Not everything about Turok is bad. It's pretty standard action movie style plot, but it's interesting enough. The voice acting helps a lot in there, even if it's starting to feel like Ron Perlman is in everything these days.
The graphics are rather nice, and for the most part, pretty well done. They're not perfect but I've seen worse; the only problem I had with some of the cinematic parts is how it jars you out of control of your own character to make absolutely certain you saw that majestic flight of dino-birds or whatever. If I'm controlling my character, let me control him, and hey, if I miss those birds, I miss ‘em. Don't make me feel like the puppet masters have me and are forcing me to look up on their beautiful work.
The sound is fine. The guns don't quite sound as good as the level set by some other games, but it matches up with the fact that a lot of the guns feel pretty wimpy.
You have a few different choices in guns but you'll find yourself sticking with specific ones for specific purposes, for the most part. The shotgun is almost too useful not to carry, as it has a flare mode that distracts dinosaurs, for instance, but in normal mode seems fairly weak against, well, everything. The pulse rifle isn't bad, and has a grenade launcher, but still feels like it takes way too many rounds to take someone out with (which doesn't help with the aiming system).

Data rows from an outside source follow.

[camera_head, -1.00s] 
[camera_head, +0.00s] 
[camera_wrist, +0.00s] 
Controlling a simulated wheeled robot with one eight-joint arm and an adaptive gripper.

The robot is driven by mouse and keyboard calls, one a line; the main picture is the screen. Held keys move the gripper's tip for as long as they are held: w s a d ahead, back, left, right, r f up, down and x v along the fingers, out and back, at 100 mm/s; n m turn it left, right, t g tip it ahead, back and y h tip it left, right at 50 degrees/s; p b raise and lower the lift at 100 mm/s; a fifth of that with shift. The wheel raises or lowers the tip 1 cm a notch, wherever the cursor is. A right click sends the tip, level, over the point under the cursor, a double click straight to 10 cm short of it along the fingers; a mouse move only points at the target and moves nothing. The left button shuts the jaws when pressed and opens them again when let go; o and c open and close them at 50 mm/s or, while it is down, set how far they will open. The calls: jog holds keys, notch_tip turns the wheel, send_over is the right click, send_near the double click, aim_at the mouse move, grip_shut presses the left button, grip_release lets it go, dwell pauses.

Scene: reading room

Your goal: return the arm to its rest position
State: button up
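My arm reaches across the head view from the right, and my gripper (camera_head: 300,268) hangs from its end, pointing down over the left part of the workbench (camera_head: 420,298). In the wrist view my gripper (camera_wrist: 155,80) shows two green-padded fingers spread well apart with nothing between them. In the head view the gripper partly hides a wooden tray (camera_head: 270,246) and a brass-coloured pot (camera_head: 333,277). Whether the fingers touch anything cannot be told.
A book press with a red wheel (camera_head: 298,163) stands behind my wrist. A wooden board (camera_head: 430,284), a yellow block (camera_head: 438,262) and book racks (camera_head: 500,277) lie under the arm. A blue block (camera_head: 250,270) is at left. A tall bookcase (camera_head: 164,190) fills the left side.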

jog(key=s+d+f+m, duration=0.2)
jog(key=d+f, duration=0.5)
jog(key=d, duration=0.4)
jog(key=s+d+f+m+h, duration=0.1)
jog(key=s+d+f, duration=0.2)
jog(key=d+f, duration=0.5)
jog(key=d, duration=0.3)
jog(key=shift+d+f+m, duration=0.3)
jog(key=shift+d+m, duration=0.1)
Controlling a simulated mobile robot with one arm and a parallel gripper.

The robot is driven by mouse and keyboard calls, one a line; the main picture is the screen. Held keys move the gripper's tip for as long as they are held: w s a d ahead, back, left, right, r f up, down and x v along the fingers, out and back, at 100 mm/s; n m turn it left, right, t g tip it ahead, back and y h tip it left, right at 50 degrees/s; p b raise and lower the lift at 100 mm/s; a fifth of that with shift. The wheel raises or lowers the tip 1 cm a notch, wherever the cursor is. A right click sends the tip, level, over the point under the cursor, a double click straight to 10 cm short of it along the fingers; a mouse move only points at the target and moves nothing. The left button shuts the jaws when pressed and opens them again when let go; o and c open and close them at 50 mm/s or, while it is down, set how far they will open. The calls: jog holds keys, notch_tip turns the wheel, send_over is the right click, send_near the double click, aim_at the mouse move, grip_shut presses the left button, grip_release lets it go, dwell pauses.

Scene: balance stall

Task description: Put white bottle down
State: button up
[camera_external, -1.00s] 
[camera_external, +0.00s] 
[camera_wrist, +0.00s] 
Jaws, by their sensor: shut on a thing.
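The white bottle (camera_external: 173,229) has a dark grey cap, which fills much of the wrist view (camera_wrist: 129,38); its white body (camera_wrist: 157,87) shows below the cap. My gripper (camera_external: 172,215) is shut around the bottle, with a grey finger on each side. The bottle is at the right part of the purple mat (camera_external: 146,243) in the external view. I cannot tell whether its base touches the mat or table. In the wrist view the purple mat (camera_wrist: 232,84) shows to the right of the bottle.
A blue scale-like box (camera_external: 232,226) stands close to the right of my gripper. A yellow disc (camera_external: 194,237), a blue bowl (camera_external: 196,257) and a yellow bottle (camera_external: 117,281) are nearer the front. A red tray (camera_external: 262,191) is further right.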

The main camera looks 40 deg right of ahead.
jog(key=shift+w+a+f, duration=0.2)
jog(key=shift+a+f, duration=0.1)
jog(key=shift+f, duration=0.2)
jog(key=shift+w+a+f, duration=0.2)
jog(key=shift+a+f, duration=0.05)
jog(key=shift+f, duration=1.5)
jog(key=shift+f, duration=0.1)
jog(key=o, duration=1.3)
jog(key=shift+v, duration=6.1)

The neat thing is that there's no real ammo counter in your gun. Each gun will have a light or readout of some sort, but it's not on your screen. I liked that.
It might sound like I'm really dogging on the game. It has nice touches — the battle sequences, for instance, if you get grabbed by a dinosaur, and the look and the feel of the two groups of human combatants. Heck, I even liked some of the dialogue.
But the controls, the AI, and the save system leave a lot to be desired in a first person shooter in this day and age. Other games have really brought up the bar — it's not enough to be merely adequate anymore except to people who want to spend some time burning through a campaign that'll take twice as long as you expect thanks to the difficulty.